Tax Rollback Special Election on
by Crystal Gottfried, Staff Writer
With just four more days until the tax rollback election, people on both sides of the issue are preparing for the voters' decision.
Proponents for rolling back Comal County's recent 12.5 percent tax increase back to the state's 8 percent cap are expecting help from anti-tax organizations from Houston and Austin to get people to the polling places and to wave signs encouraging voters to approve the rollback.
Reports have been confirmed that the signs on TX Hwy. 46, asking for citizens to vote for the rollback, have been paid for by an Austin group who has been working with proponents.

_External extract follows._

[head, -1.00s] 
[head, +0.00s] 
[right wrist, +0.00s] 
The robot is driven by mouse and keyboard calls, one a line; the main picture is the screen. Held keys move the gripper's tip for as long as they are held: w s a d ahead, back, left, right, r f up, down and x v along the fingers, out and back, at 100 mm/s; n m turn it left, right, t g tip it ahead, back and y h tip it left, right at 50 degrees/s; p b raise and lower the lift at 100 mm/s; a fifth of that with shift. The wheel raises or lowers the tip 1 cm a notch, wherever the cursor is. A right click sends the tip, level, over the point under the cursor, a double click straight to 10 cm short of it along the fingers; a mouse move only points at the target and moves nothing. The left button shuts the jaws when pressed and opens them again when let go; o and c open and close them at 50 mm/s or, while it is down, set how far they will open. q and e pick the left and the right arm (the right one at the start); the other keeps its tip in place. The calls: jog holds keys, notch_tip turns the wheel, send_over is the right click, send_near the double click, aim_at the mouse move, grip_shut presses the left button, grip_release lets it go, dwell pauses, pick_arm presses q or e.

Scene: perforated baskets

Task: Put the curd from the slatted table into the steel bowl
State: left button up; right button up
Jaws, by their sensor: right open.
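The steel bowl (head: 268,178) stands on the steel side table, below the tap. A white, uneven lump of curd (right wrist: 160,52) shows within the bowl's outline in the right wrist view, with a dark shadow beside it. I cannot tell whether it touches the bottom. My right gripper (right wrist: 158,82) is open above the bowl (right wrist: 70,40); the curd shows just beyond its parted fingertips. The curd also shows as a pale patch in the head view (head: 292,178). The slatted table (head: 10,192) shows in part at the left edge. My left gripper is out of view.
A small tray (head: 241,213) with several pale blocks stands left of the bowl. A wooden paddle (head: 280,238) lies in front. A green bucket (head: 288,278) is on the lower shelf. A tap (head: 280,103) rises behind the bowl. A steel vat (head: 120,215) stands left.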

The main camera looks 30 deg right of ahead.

On the other side, opponents to the tax rollback, notably a citizens' political action committee, Save Our Services, as well as the local chairmen of both Republican and Democratic parties, the Greater New Braunfels Chamber of Commerce as well as the Canyon Lake Chamber of Commerce, the New Braunfels Herald-Zeitung and the New Braunfels/Canyon Lake Realtors Association, have spoken out to encourage voters to cast their ballots against the rollback.
On Saturday, May 13, County residents will decide either to send a punitive, clear message to our county officials "that enough is enough" as proponent Douglas Kirk, Canyon Lake publisher, initiator of the tax rollback petition would like or voters will support county officials, vote against the rollback, and allow them to keep the 9/10 of one cent to continue "moving forward, not rolling backward" as opponent Joe Tays would like.
In either case, county officials have made it clear that increased, unfunded state mandates for indigent health care, indigent legal defense, and juvenile detention costs, as well as the rising costs of gasoline, insurance and other increased expenses added significantly to the cost of doing business for the county this year.
The loss of jail revenues plus the revenue loss associated with the over 65 tax freeze also added a strain on commissioners and county departments when preparing the county's 2006 budget.
While many proponents seem to think that county officials are "flush" with cash from sales tax revenues, opponents to the tax rollback understand that the sales tax income generated in the county is calculated into the effective tax rate reducing it by 7 cents per $100 assessed valuation. Without the additional sales tax revenues, county taxes would be 7 cents higher.
While proponents say that voters should "punish" county officials for going above the 8 percent effective tax rate, which is the rate at which the county can collect the same amount of taxes as in the previous year, opponents to the tax rollback say that Comal County taxes are very low compared to other counties in our region because of conservative and fiscally responsible spending by our commissioners.
This was only the second time in seven years that the county tax rate was increased after a one cent boost following the 2002 flood and the Comal County tax rate is in the bottom 5 percent of the 254 counties in Texas.
While proponents urge citizens to "reduce your taxes" by voting for the tax rollback, opponents say to vote against the rollback because cutting the county's budget by over $650,000 midway through the year would "affect your county services."
Voters will decide the issue on May 13.
One thing is sure, if the rollback is approved, the added costs of refunding taxes to taxpayers will be paid for by those same taxpayers.
And that will be yet another significant rise in the cost of doing business that county commissioners will need to deal with for the 2007 budget.